Army hunts for answers as Apaches fail in Kosovo

Readiness, training faulted as 21st-century helicopter stumbles

July 16, 1999|By Tom Bowman | Tom Bowman,SUN NATIONAL STAFF

WASHINGTON -- It is touted as one of the Army's most lethal weapons, a fearsome-looking helicopter that can whiz along at more than 150 mph, pop up undetected from behind hills and spew a torrent of missiles, rockets and banana-size bullets.

But when the Apaches were called upon for the Kosovo conflict, it took nearly a month to get the helicopters in place. And they never saw combat, though two pilots were killed in training accidents.

Then the Army's most respected helicopter officer unleashed a stinging salvo, telling his superiors that the Apache pilots were not properly trained and the aircraft carried outdated equipment. That blunt assessment by Brig Gen. Richard Cody, a legendary Apache pilot who led the opening strikes deep into Iraq during the Persian Gulf war in 1991, spurred a congressional panel this week to provide an additional $94 million for the $814 million Apache program, while criticizing Army leadership for allowing it to falter.

"We feel in Kosovo we had serious problems with the Apache. We need to learn from that," said Rep. Jerry Lewis, a California Republican who chairs the House spending subcommittee that deals with defense issues. "These are items of priority the Army should have addressed."

Meanwhile, other lawmakers have complained that it took the Army too long to move the Apaches from Germany to Albania to support Operation Allied Force. Sen. John McCain, an Arizona Republican and a key member of the Armed Services Committee, complained to Gen. Eric Shinseki, the Army's chief of staff.

McCain compared the Army's performance with that of the Navy, which was able to quickly redirect a carrier to the Adriatic Sea and almost immediately launch a withering attack against Yugoslavia with aircraft and Tomahawk cruise missiles.

Shinseki told McCain, a former Navy pilot who is running for president, that the Army ran into numerous problems not of its making.

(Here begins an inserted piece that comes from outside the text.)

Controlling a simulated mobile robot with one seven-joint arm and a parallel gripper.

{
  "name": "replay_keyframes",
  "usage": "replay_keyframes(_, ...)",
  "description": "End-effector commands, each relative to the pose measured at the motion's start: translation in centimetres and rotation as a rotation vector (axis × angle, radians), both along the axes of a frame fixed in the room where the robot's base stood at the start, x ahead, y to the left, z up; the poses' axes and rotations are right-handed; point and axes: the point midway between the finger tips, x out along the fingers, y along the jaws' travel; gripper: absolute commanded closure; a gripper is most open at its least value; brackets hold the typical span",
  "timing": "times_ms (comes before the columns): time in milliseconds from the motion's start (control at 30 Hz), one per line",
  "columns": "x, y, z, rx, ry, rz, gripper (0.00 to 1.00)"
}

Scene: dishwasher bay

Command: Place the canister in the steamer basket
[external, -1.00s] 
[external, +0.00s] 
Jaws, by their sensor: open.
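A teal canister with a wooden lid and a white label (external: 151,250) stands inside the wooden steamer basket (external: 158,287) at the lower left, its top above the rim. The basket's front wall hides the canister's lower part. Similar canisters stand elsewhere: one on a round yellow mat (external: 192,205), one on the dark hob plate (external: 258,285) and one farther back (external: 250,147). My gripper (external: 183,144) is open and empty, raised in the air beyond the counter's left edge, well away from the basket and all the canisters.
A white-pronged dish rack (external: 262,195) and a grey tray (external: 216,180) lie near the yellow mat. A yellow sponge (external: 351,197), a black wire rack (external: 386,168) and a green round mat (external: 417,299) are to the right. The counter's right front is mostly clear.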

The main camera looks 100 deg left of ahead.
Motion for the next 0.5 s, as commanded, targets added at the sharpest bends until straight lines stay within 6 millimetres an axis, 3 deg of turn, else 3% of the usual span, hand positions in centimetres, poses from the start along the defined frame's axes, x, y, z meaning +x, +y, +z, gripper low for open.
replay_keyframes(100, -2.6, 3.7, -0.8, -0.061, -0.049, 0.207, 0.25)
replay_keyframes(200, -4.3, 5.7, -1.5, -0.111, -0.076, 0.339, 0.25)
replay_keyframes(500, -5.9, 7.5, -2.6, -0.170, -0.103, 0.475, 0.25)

Humanitarian assistance took up Air Force cargo space needed to move the Apaches to Albania, while the Albanian airport was too small and needed renovations. Drenching rains flooded potential helicopter landing sites, which had to be improved with steel matting.

The problems with the Apaches continue to reverberate through top levels of the service. Army leaders are crafting a vision for a 21st-century force that will be unveiled in October. How to operate and finance the Apaches will be a key part of that plan, officials said, with one noting that their performance in Kosovo "is fresh on their minds."

Army officials cautioned that Cody's memo -- which was leaked to news media -- was a typical "after-action report," a lessons-learned memorandum requested by senior officers.

"We are not broken," Shinseki said recently, after the memo became public. "But we need to pay attention to some of the things we learned out of this."

Army officers and officials say readiness troubles such as those with the Apaches are becoming endemic in a military that has seen its personnel cut by a third since the end of the Cold War while the number of operations, including peacekeeping operations that stretch from Haiti to the Sinai desert to Bosnia, has tripled.

One official acknowledged that the situation has led to a "tension" between the goals of modernizing the force and being adequately prepared for current operations.

"We can only ignore modernization so long," the official said. "We're probably more biased toward the present readiness."

Cody said the Army is being stretched too thin during a time of reduced troops and increased responsibilities.

"We are seeing the results of many years of declining resources and resource constraints, in terms of funding or training and equipment," Cody told the House military readiness subcommittee recently. "At a time when our mission load in the Army has increased 300 percent, this funding is critical."

The Apache pilots deployed to Albania lacked what he considered necessary training. While Apache pilots are required to have 140 hours of training per year to be considered proficient, they should have 500 hours, the general wrote. But more than 65 percent had under 500 hours, and the junior officers have "little flight experience and little aviation `savvy,' " Cody wrote.

The Army needs to put some "teeth" into the professional development of its young officers, Cody wrote, noting that too many are pulled from the helicopters to fill staff positions. "This is clearly a leadership and command issue," he added.

For the past two years, the Apache force has been short one-third of the needed pilots. Cody noted that 22 officers from Fort Bragg, N.C., were sent to operate undermanned Apaches for Albania deployed from a U.S. regiment in Germany.